La normalisation avec l’ennemi israélien, qui paraissait jusqu’à un temps proche, un fait ordinaire, accueilli avec indifférence sinon bienveillance, est très vite devenu un acte complètement exécré et proscrit. L’émission « al-Dahih » [1], qui a récemment occupé les usagers des réseaux sociaux (et non pas tout le monde bien évidement, car les gens sont écrasés par des préoccupations vitales d’un bout à l’autre de la région) en est un exemple. Ce que cette émission « scientifique » présentait, tout en évoquant les relations et les liens de ses initiateurs, passait durant les dernières années comme une lettre à la poste. De même que l’Etat des Emirats sur lequel l’émission s’appuie en ayant établi des partenariats avec des programmes et des plateformes locaux, était tranquille et se croyait probablement visionnaire quant à un avenir qu’il voulait proche… Mais depuis, cette relation est devenue suspecte – malgré les millions généreusement prodigués – et la normalisation est désormais une insulte, un forfait qu’on renie. Seuls les Emirats et ses dirigeants persistent, eux, … A ce propos on peut leur dire « allez vous faire voir.
La semaine de « l’économie nationale en Palestine » a largement débordé sa durée prévue et semble devenir une manifestation permanente. Laissons de côté les produits palestiniens dont les producteurs font la promotion sur le site de la « semaine nationale » et dont les ventes ont réellement augmenté. Le plus important c’est la vive joie de ces retrouvailles et de la certitude d’appartenir à une identité commune. Comme si c’était une redécouverte de soi. On peut penser que cela n’est qu’un fait provisoire qui ne manque pas de s’évanouir avec le temps, surtout quand on est soumis en permanence à des formes de répression qui peuvent aller crescendo. Mais les activités de ce genre ont concerné toute la Cisjordanie, Jérusalem et les territoires occupés en 1948, dont les habitants palestiniens ont été sommés par le nouveau Premier ministre israélien, Naftali Bennett, de ne pas se comporter comme une « cinquième colonne ». Et voilà que le drapeau palestinien est hissé à Haïfa, Acre et Lod ! Et voilà que le keffieh emblématique réapparait sur les épaules et les têtes ! Et voilà que des cartes de la Palestine d’antan circulent et s’épanouissent avec les noms de ses villes et villages tels qu’ils étaient ! Et voilà que le vigoureux patrimoine palestinien dans tous les domaines, y compris l’art culinaire, revient pour pavoiser plus beau que jamais ! Et voilà aussi que conférences et débats repoussent une torpeur, qui paraissait, pendant un temps, ne plus jamais se dissiper !

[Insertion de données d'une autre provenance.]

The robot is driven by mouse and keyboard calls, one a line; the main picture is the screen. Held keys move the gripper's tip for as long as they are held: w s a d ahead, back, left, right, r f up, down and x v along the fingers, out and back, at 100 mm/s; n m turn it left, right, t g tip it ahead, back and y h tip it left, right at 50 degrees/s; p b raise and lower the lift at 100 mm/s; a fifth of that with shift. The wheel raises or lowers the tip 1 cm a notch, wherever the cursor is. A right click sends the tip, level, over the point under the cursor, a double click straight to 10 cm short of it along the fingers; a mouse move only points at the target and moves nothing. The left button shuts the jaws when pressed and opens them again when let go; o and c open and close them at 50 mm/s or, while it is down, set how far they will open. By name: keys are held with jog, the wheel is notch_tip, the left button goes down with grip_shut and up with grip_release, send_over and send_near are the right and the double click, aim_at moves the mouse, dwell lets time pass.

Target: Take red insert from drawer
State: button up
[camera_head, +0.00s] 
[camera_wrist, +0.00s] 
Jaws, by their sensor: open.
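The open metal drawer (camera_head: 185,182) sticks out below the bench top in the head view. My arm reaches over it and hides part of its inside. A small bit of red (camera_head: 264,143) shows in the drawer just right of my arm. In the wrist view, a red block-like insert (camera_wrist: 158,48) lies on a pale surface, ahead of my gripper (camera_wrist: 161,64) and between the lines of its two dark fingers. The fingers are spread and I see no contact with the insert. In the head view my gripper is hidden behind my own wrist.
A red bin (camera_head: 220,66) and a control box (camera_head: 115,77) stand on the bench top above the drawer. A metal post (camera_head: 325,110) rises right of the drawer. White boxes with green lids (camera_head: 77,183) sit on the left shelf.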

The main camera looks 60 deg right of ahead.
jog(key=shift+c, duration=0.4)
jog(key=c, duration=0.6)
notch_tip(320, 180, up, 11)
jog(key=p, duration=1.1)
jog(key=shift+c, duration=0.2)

Dans toutes ces activités et même avant, durant « le sursaut » du mois de mai et les affrontements qui ont suivi, il y a une présence massive de femmes et de jeunes filles engagées, qui ont subi arrestations et tortures, tout en restant toujours convaincues de ce qu’elles font. Il s’agit là d’un signe qui ne trompe pas, quelque chose a bel et bien changé dans l’approche de la réalité de la lutte palestinienne. Ce ne sont certes pas des détails ni des faits marginaux. Les changements dans les états d’esprit et les jugements de valeurs, dans ce qui est honorable ou honteux, ne sont-ils pas, en tout lieu et à travers le temps, des signes de tournants majeurs dans les sociétés ?
Le discours sur une Palestine unique, de la Méditerranée au Jourdain, est repris, lui aussi, comme une évidence, et pas seulement dans la bouche d’adolescents politisés, tel un leitmotiv de défi, ignorant la réalité telle que nous la connaissons. Il est devenu l’expression de la reconquête d’une conviction jusque-là écrasée et considérée comme « politiquement inappropriée » à cause des jougs des défaites successives, et le large acquiescement aux consensus internationaux de forme, qui avaient imposé un discours dont tous les ténors savaient qu’il était mensonger et non réaliste, mais il était le seul refuge possible devant l’impasse. Que faire, en effet, quand les colonies s’étendent et s’élargissent, quand la Cisjordanie devient « Judée-Samarie », quand Jérusalem est annexée et que ses habitants en sont chassés, quartier après quartier, quand Ramallah est, elle aussi outragée, et que la Mosquée al-Aqsa est profanée à plusieurs reprises, et sérieusement menacée de destruction, etc. ?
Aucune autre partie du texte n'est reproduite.